■ **EXERCISE DIRECTIONS**
Write the listing below out again exactly, dropping the images.

■ **Rows with robot tool calls**
+++++
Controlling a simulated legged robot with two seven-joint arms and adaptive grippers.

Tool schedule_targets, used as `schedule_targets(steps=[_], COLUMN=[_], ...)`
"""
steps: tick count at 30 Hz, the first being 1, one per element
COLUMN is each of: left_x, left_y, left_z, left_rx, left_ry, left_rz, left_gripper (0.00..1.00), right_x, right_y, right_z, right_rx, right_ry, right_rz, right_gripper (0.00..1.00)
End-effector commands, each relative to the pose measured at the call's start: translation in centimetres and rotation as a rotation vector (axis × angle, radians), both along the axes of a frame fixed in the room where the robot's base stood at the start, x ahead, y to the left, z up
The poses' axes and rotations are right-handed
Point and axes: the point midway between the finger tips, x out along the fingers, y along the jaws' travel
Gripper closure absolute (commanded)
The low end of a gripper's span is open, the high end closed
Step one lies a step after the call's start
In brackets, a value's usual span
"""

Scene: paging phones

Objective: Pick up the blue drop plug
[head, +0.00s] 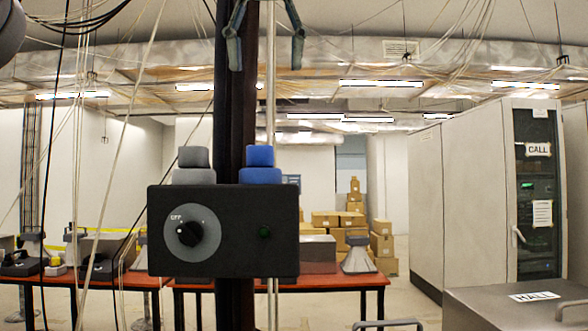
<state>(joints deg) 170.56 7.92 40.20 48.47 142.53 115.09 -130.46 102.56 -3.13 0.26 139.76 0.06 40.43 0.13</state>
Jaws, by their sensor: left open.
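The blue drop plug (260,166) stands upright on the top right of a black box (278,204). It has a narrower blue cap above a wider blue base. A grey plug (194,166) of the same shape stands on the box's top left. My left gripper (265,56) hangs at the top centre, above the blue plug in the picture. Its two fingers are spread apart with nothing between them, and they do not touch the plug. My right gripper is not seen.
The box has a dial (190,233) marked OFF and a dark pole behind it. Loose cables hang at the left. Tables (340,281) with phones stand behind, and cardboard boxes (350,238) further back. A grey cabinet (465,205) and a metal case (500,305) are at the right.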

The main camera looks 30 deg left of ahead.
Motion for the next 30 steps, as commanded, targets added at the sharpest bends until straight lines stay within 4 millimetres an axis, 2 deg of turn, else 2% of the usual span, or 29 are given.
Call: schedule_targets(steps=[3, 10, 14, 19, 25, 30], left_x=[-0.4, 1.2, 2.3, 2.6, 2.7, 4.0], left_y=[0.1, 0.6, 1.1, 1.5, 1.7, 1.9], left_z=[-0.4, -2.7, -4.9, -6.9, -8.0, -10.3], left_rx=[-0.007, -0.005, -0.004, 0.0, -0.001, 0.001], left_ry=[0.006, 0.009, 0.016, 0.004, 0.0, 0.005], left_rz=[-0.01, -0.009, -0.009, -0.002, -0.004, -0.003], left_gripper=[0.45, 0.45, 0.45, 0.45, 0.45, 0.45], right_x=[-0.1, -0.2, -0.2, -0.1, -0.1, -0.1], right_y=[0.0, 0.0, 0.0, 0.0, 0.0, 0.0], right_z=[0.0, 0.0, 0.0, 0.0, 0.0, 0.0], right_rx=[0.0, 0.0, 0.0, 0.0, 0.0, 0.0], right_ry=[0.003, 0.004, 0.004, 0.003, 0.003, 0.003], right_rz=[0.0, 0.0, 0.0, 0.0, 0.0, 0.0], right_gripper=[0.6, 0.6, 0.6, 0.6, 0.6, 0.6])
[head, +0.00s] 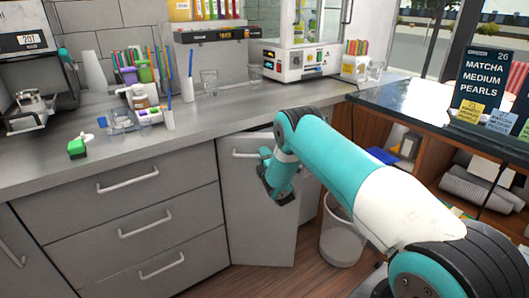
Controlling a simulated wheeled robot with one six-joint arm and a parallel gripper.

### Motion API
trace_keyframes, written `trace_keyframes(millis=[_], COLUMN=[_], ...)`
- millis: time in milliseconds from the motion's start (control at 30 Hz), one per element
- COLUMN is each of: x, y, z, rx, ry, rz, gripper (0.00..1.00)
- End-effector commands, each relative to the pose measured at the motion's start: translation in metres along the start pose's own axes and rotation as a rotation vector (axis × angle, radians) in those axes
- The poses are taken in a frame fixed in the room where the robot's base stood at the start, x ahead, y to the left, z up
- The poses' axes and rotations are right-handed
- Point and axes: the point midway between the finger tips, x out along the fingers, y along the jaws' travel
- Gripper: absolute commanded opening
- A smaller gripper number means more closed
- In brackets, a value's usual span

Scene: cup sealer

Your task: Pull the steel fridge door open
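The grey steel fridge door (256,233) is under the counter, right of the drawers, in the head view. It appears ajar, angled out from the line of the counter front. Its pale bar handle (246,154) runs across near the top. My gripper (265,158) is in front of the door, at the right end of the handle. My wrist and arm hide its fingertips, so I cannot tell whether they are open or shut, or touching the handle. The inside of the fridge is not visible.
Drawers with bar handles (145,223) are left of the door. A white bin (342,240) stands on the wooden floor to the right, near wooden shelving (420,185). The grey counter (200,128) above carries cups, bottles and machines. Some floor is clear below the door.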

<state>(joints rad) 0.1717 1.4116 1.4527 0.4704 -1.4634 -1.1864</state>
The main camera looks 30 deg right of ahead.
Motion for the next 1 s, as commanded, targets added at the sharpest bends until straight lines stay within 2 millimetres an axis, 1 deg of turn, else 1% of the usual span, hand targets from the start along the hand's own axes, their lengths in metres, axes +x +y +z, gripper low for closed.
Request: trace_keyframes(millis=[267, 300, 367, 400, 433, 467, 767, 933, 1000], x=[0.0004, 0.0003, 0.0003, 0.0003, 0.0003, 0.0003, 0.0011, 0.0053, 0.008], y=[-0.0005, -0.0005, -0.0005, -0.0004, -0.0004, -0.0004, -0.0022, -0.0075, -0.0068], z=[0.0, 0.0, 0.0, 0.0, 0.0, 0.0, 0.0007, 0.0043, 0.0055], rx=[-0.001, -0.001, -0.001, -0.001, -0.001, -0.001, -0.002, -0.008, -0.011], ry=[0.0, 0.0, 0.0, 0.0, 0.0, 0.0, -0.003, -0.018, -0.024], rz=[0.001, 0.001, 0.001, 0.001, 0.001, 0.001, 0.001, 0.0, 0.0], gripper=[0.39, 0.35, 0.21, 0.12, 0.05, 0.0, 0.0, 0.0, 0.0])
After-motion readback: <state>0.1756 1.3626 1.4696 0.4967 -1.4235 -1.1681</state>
+++++
■ **WRITTEN SOLUTION**
Controlling a simulated legged robot with two seven-joint arms and adaptive grippers.

Tool schedule_targets, used as `schedule_targets(steps=[_], COLUMN=[_], ...)`
"""
steps: tick count at 30 Hz, the first being 1, one per element
COLUMN is each of: left_x, left_y, left_z, left_rx, left_ry, left_rz, left_gripper (0.00..1.00), right_x, right_y, right_z, right_rx, right_ry, right_rz, right_gripper (0.00..1.00)
End-effector commands, each relative to the pose measured at the call's start: translation in centimetres and rotation as a rotation vector (axis × angle, radians), both along the axes of a frame fixed in the room where the robot's base stood at the start, x ahead, y to the left, z up
The poses' axes and rotations are right-handed
Point and axes: the point midway between the finger tips, x out along the fingers, y along the jaws' travel
Gripper closure absolute (commanded)
The low end of a gripper's span is open, the high end closed
Step one lies a step after the call's start
In brackets, a value's usual span
"""

Scene: paging phones

Objective: Pick up the blue drop plug
[head, +0.00s] 
<state>(joints deg) 170.56 7.92 40.20 48.47 142.53 115.09 -130.46 102.56 -3.13 0.26 139.76 0.06 40.43 0.13</state>
Jaws, by their sensor: left open.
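The blue drop plug (260,166) stands upright on the top right of a black box (278,204). It has a narrower blue cap above a wider blue base. A grey plug (194,166) of the same shape stands on the box's top left. My left gripper (265,56) hangs at the top centre, above the blue plug in the picture. Its two fingers are spread apart with nothing between them, and they do not touch the plug. My right gripper is not seen.
The box has a dial (190,233) marked OFF and a dark pole behind it. Loose cables hang at the left. Tables (340,281) with phones stand behind, and cardboard boxes (350,238) further back. A grey cabinet (465,205) and a metal case (500,305) are at the right.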

The main camera looks 30 deg left of ahead.
Motion for the next 30 steps, as commanded, targets added at the sharpest bends until straight lines stay within 4 millimetres an axis, 2 deg of turn, else 2% of the usual span, or 29 are given.
Call: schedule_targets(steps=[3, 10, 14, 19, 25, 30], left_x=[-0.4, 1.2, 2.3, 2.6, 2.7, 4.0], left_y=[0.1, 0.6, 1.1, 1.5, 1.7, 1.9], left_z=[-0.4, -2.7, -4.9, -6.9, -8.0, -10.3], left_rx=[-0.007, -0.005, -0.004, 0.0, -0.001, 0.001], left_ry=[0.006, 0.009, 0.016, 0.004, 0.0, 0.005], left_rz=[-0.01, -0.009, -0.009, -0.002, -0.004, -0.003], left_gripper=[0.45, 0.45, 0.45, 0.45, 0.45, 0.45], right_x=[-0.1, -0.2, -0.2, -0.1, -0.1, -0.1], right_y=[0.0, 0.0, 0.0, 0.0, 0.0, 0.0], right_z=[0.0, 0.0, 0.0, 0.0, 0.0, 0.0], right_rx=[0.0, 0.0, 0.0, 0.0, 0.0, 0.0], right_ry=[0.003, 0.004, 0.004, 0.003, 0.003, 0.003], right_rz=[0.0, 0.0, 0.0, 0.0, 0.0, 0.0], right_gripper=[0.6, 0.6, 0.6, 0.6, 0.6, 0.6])
[head, +0.00s] 
Controlling a simulated wheeled robot with one six-joint arm and a parallel gripper.

### Motion API
trace_keyframes, written `trace_keyframes(millis=[_], COLUMN=[_], ...)`
- millis: time in milliseconds from the motion's start (control at 30 Hz), one per element
- COLUMN is each of: x, y, z, rx, ry, rz, gripper (0.00..1.00)
- End-effector commands, each relative to the pose measured at the motion's start: translation in metres along the start pose's own axes and rotation as a rotation vector (axis × angle, radians) in those axes
- The poses are taken in a frame fixed in the room where the robot's base stood at the start, x ahead, y to the left, z up
- The poses' axes and rotations are right-handed
- Point and axes: the point midway between the finger tips, x out along the fingers, y along the jaws' travel
- Gripper: absolute commanded opening
- A smaller gripper number means more closed
- In brackets, a value's usual span

Scene: cup sealer

Your task: Pull the steel fridge door open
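The grey steel fridge door (256,233) is under the counter, right of the drawers, in the head view. It appears ajar, angled out from the line of the counter front. Its pale bar handle (246,154) runs across near the top. My gripper (265,158) is in front of the door, at the right end of the handle. My wrist and arm hide its fingertips, so I cannot tell whether they are open or shut, or touching the handle. The inside of the fridge is not visible.
Drawers with bar handles (145,223) are left of the door. A white bin (342,240) stands on the wooden floor to the right, near wooden shelving (420,185). The grey counter (200,128) above carries cups, bottles and machines. Some floor is clear below the door.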

<state>(joints rad) 0.1717 1.4116 1.4527 0.4704 -1.4634 -1.1864</state>
The main camera looks 30 deg right of ahead.
Motion for the next 1 s, as commanded, targets added at the sharpest bends until straight lines stay within 2 millimetres an axis, 1 deg of turn, else 1% of the usual span, hand targets from the start along the hand's own axes, their lengths in metres, axes +x +y +z, gripper low for closed.
Request: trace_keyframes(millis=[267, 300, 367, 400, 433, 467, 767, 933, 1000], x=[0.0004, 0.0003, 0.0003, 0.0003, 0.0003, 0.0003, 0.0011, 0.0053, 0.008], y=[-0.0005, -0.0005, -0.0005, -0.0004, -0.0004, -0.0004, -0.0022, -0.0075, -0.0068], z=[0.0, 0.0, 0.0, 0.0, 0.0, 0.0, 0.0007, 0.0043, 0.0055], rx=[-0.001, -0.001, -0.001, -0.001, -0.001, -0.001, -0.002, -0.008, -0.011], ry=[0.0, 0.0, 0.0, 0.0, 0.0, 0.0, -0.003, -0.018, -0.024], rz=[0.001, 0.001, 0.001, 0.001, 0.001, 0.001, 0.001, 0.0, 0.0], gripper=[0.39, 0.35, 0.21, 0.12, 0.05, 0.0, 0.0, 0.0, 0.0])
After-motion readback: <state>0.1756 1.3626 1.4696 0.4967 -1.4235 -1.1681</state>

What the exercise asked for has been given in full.